## INFORMATION SUPPLIED
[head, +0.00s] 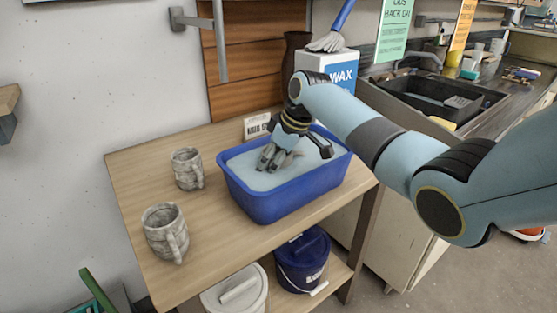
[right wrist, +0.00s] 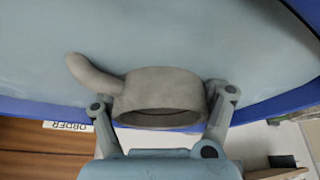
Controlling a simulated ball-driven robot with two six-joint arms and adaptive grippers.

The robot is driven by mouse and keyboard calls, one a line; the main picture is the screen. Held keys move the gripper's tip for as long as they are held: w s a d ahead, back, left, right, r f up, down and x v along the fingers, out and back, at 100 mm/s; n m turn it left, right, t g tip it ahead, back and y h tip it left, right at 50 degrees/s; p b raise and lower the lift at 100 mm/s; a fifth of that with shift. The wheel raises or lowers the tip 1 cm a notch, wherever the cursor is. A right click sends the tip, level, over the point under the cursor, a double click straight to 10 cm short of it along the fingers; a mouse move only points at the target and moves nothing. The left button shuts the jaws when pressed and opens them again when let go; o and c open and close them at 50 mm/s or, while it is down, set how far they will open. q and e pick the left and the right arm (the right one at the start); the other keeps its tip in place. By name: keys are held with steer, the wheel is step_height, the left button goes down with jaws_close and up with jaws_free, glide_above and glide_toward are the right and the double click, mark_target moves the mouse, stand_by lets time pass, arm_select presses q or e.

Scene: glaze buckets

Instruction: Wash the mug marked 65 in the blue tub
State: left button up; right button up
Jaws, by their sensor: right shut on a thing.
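The blue tub (head: 270,205) stands on the wooden table and holds pale blue liquid (head: 243,168). My right gripper (head: 280,158) reaches down into the tub from above. In the right wrist view its two fingers are shut on a grey-brown mug (right wrist: 160,88), one on each side. The mug's open rim faces the gripper, its handle points left, and its far end meets the liquid. No number shows on it. Two grey mottled mugs stand upright left of the tub, one farther back (head: 186,168) and one nearer (head: 163,232). Their marks cannot be read. My left gripper is not in view.
A small lettered sign (head: 257,126) stands behind the tub. A white and blue wax box (head: 340,72) and a dark vase (head: 293,58) are beyond it. Buckets, one dark blue (head: 303,262) and one white (head: 236,292), stand on the lower shelf. The table's front middle is clear.

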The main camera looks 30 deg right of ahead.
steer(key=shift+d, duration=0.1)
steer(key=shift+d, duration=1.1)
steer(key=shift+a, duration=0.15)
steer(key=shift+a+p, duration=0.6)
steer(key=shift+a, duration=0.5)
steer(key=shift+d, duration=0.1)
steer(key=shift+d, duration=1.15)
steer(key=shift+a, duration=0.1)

## WHAT THE TASK REQUIRES
Would you return the data exactly as written, without the pictures?

## RESPONSE BELOW
[head, +0.00s] 
[right wrist, +0.00s] 
Controlling a simulated ball-driven robot with two six-joint arms and adaptive grippers.

The robot is driven by mouse and keyboard calls, one a line; the main picture is the screen. Held keys move the gripper's tip for as long as they are held: w s a d ahead, back, left, right, r f up, down and x v along the fingers, out and back, at 100 mm/s; n m turn it left, right, t g tip it ahead, back and y h tip it left, right at 50 degrees/s; p b raise and lower the lift at 100 mm/s; a fifth of that with shift. The wheel raises or lowers the tip 1 cm a notch, wherever the cursor is. A right click sends the tip, level, over the point under the cursor, a double click straight to 10 cm short of it along the fingers; a mouse move only points at the target and moves nothing. The left button shuts the jaws when pressed and opens them again when let go; o and c open and close them at 50 mm/s or, while it is down, set how far they will open. q and e pick the left and the right arm (the right one at the start); the other keeps its tip in place. By name: keys are held with steer, the wheel is step_height, the left button goes down with jaws_close and up with jaws_free, glide_above and glide_toward are the right and the double click, mark_target moves the mouse, stand_by lets time pass, arm_select presses q or e.

Scene: glaze buckets

Instruction: Wash the mug marked 65 in the blue tub
State: left button up; right button up
Jaws, by their sensor: right shut on a thing.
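The blue tub (head: 270,205) stands on the wooden table and holds pale blue liquid (head: 243,168). My right gripper (head: 280,158) reaches down into the tub from above. In the right wrist view its two fingers are shut on a grey-brown mug (right wrist: 160,88), one on each side. The mug's open rim faces the gripper, its handle points left, and its far end meets the liquid. No number shows on it. Two grey mottled mugs stand upright left of the tub, one farther back (head: 186,168) and one nearer (head: 163,232). Their marks cannot be read. My left gripper is not in view.
A small lettered sign (head: 257,126) stands behind the tub. A white and blue wax box (head: 340,72) and a dark vase (head: 293,58) are beyond it. Buckets, one dark blue (head: 303,262) and one white (head: 236,292), stand on the lower shelf. The table's front middle is clear.

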The main camera looks 30 deg right of ahead.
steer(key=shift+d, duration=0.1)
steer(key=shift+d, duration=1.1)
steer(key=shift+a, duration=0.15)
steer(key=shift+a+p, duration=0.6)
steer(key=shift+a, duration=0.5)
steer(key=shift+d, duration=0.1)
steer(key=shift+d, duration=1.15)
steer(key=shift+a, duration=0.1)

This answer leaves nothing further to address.